Prémios guia Boa Cama Boa Mesa: Rui Paula é o Chef do Ano 2020

Prémios guia Boa Cama Boa Mesa: Rui Paula é o Chef do Ano 2020

Decorreu ontem à tarde, na sede da Impresa, em Paço de Arcos, a cerimónia de entrega de prémios do guia Boa Cama Boa Mesa 2020, o qual, para além de ter atribuído os galardões Carreira e Chef do Ano, distinguiu também os melhores alojamentos (Chave de Platina, Ouro e Prata) e os melhores restaurantes portugueses (Garfos de Platina, Ouro e Prata).

 

Os resultados completos estão disponíveis aqui.

Tendo a grande surpresa sido a despromoção do BELCANTO.

 

Com efeito, para o guia do Expresso, continuam a existir somente quatro restaurantes de topo em Portugal.

Porém, ao FEITORIA de João Rodrigues e ao OCEAN de Hans Neuner, que o ano passado já eram Garfo de Platina, juntam-se-lhes agora o CASA DE CHÁ DA BOA NOVA de Rui Paula, que também foi considerado Chef do Ano, e o THE YEATMAN de Ricardo Costa.

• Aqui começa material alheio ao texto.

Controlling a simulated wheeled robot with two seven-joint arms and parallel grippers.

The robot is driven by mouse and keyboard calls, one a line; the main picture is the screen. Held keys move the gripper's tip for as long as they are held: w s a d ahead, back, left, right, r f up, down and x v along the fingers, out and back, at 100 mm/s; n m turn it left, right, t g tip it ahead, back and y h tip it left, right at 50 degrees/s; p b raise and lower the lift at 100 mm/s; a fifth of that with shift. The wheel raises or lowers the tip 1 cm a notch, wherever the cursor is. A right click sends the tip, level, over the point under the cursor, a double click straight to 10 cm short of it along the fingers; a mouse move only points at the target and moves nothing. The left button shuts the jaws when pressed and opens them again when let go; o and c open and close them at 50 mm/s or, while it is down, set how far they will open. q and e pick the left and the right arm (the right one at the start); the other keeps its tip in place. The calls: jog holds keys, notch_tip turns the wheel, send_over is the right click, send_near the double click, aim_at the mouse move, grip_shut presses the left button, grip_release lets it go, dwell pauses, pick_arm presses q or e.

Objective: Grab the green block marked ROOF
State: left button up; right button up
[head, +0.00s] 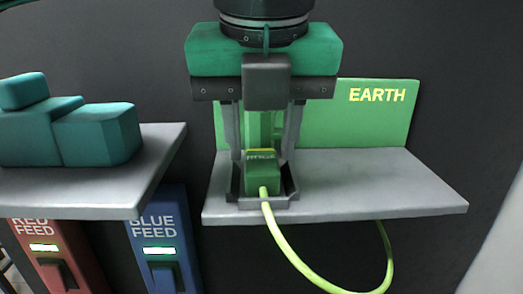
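The green block (263,177) sits low on the grey shelf in front of the green EARTH panel (378,110). Its yellow lettering is small and hard to read. A yellow-green cable (284,245) comes out of its front and hangs over the shelf edge. My left gripper (263,190) points down from the top centre, with one finger on each side of the block. Its fingertips are very close to the block's sides, and I cannot tell whether they touch. The gripper's palm hides what is behind the block's top. My right gripper is not in view.
The grey shelf (390,185) is bare to the right of the block. A second grey shelf (95,192) stands at the left, with teal rounded shapes over it that I cannot identify. Below are the RED FEED (48,270) and BLUE FEED (155,230) switch boxes, with lit indicators.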

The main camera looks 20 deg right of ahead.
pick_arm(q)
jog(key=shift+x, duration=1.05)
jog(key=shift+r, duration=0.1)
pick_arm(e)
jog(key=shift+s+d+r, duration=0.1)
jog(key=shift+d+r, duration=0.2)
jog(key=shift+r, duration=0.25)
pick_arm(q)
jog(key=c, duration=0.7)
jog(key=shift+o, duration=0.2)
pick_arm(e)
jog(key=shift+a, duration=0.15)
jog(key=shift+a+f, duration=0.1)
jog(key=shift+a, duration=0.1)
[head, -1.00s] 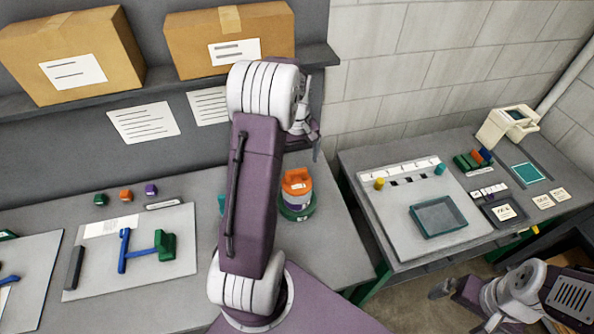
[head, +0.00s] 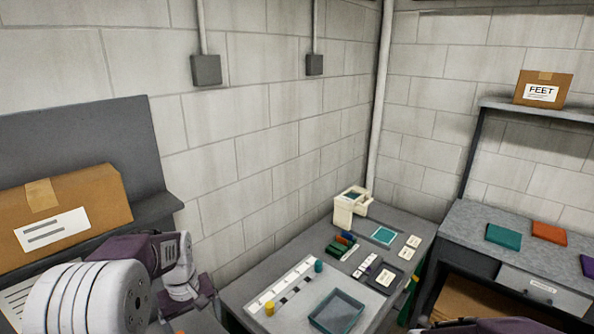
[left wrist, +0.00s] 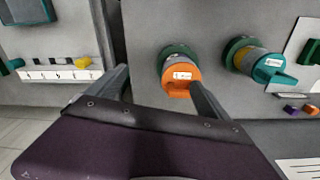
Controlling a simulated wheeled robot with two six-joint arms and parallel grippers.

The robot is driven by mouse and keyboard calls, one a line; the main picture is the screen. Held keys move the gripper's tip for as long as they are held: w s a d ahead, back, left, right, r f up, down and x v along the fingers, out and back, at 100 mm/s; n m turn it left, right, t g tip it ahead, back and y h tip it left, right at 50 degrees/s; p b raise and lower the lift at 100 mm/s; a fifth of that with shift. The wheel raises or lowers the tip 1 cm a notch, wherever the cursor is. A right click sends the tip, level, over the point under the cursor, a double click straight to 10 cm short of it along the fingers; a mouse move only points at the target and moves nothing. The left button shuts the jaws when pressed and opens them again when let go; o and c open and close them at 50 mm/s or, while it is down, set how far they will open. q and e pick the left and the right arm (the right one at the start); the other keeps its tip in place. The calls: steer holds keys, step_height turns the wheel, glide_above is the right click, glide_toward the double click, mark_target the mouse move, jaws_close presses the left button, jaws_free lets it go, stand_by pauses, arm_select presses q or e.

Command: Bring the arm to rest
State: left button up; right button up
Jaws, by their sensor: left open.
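My left arm comes in from the lower left of the head view, bent, with its gripper (head: 204,296) small and low beside the near bench edge. In the left wrist view the left gripper (left wrist: 158,78) is open, its two fingers spread with nothing held. An orange-topped round piece (left wrist: 181,74) with a white label and a green base lies beyond the fingers, near the right one. I cannot tell how far below it is. A teal-topped piece (left wrist: 262,64) with a yellow band and green base stands to its right. My right gripper is not in view.
The side bench (head: 262,272) holds a teal tray (head: 337,312), a numbered strip (head: 292,281), small blocks and a cream container (head: 350,206). A cardboard box (head: 65,221) sits on the left shelf. Another bench (head: 480,235) at right carries coloured flat pieces.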

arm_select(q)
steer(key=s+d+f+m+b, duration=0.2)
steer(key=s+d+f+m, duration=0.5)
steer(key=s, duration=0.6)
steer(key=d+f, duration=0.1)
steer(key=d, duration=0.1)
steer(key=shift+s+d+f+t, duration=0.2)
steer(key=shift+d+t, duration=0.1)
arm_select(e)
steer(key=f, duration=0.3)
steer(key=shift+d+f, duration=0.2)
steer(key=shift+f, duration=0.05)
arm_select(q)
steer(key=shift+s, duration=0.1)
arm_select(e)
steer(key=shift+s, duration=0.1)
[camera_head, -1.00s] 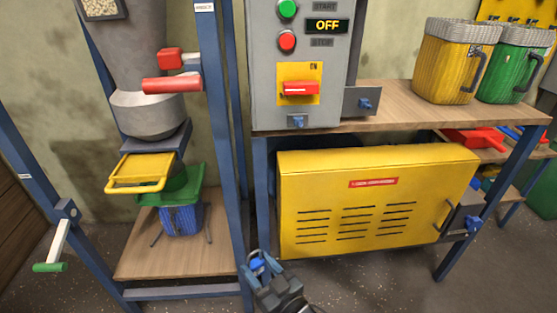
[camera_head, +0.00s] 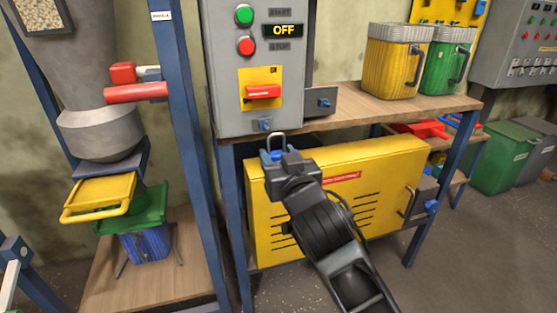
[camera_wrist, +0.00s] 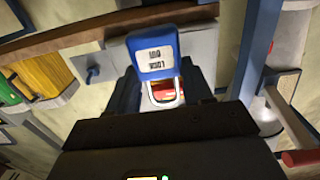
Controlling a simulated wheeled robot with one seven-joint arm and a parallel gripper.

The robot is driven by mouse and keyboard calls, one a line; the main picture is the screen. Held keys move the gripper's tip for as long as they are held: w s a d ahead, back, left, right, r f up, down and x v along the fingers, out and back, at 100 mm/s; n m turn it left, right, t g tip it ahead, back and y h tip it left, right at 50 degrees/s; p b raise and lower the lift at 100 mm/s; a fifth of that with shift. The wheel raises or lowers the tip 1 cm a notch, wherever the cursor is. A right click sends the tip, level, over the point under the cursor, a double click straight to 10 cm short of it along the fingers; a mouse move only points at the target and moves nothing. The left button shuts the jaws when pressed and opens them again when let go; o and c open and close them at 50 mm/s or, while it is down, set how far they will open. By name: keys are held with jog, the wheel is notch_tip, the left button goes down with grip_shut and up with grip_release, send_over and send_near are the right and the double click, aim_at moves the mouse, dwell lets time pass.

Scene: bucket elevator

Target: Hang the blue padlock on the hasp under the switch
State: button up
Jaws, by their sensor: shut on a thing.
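The blue padlock (camera_head: 275,154) is in my gripper (camera_head: 280,158), its grey shackle pointing up. In the wrist view the padlock (camera_wrist: 151,52) shows an upside-down white label, with the shackle at its lower end and red beyond it. The small blue hasp (camera_head: 265,125) is at the bottom of the grey control box, under the red switch handle (camera_head: 263,91) on its yellow plate. The shackle top is just below and right of the hasp in the head view; I see no link between them, and their depth gap is unclear. The display reads OFF.
The wooden tabletop (camera_head: 385,104) carries the grey box (camera_head: 225,60) and yellow and green bins. A yellow cabinet (camera_head: 390,165) is below it. A blue post (camera_head: 185,110) and a hopper rack stand at left. A grey bracket (camera_head: 320,102) juts beside the box.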

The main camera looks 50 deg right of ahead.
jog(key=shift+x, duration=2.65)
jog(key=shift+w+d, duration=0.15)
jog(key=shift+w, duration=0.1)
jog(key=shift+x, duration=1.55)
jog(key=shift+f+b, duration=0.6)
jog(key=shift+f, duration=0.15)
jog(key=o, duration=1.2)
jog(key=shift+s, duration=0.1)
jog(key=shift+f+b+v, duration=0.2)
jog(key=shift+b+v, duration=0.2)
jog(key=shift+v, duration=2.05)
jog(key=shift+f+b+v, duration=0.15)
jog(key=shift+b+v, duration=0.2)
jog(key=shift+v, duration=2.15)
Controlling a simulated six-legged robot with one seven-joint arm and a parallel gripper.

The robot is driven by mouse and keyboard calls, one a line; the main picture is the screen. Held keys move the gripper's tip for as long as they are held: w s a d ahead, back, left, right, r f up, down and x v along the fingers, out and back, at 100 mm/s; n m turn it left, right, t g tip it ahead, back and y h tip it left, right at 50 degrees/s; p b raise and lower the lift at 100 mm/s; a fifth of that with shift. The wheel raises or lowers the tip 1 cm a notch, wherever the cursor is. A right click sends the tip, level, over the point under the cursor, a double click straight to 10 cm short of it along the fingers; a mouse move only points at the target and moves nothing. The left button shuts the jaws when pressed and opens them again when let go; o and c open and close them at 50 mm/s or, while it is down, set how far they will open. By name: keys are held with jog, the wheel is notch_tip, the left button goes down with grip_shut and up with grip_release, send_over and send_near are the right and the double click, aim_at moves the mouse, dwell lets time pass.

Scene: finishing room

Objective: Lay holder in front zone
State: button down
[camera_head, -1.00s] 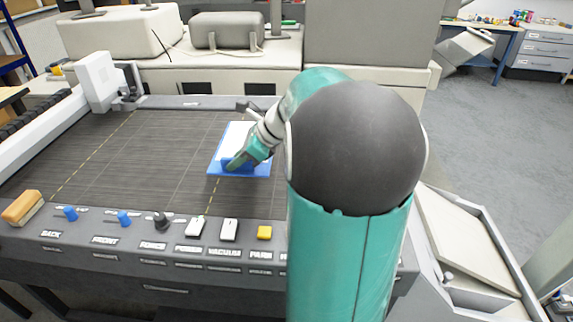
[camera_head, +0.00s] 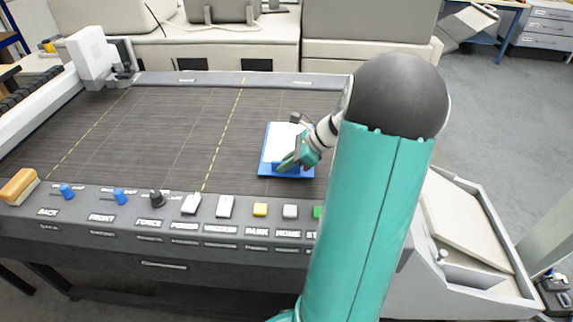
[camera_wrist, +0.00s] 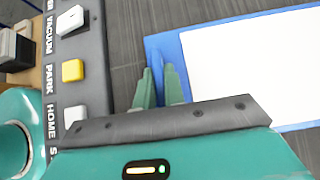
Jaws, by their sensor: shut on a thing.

Ou seja, o restaurante de José Avillez, que em 2019 tinha sido distinguido com um Garfo de Platina – o galardão máximo – e era então um dos quatro melhores restaurantes do país (a par do FEITORIA, OCEAN e SÃO GABRIEL) foi este ano despromovido para a categoria intermédia do Garfo de Ouro, à qual curiosamente ascendeu o seu vizinho ALMA de Henrique Sá Pessoa.

O que tem também como consequência que, no entendimento do guia do Expresso, o FEITORIA passa a assumir sozinho o título de melhor restaurante da capital.

 

Sendo, pois, surpreendente esta decisão do Boa Cama Boa Mesa de baixar o nível do BELCANTO.

Ainda por cima quando é o mais antigo duas estrelas Michelin de Lisboa (distinção na cidade só atribuída igualmente ao ALMA).

E, em especial, quando é atualmente o único representante português na restrita e prestigiada lista dos 50 melhores restaurantes do mundo – a classificação de 2020 será anunciada a 2 de junho e em 2019 o BELCANTO alcançou o lugar número 42, a melhor posição de sempre obtida por um chefe português.

 

Quais os motivos para esta despromoção do BELCANTO?

 

O Boa Cama Boa Mesa não o diz diretamente.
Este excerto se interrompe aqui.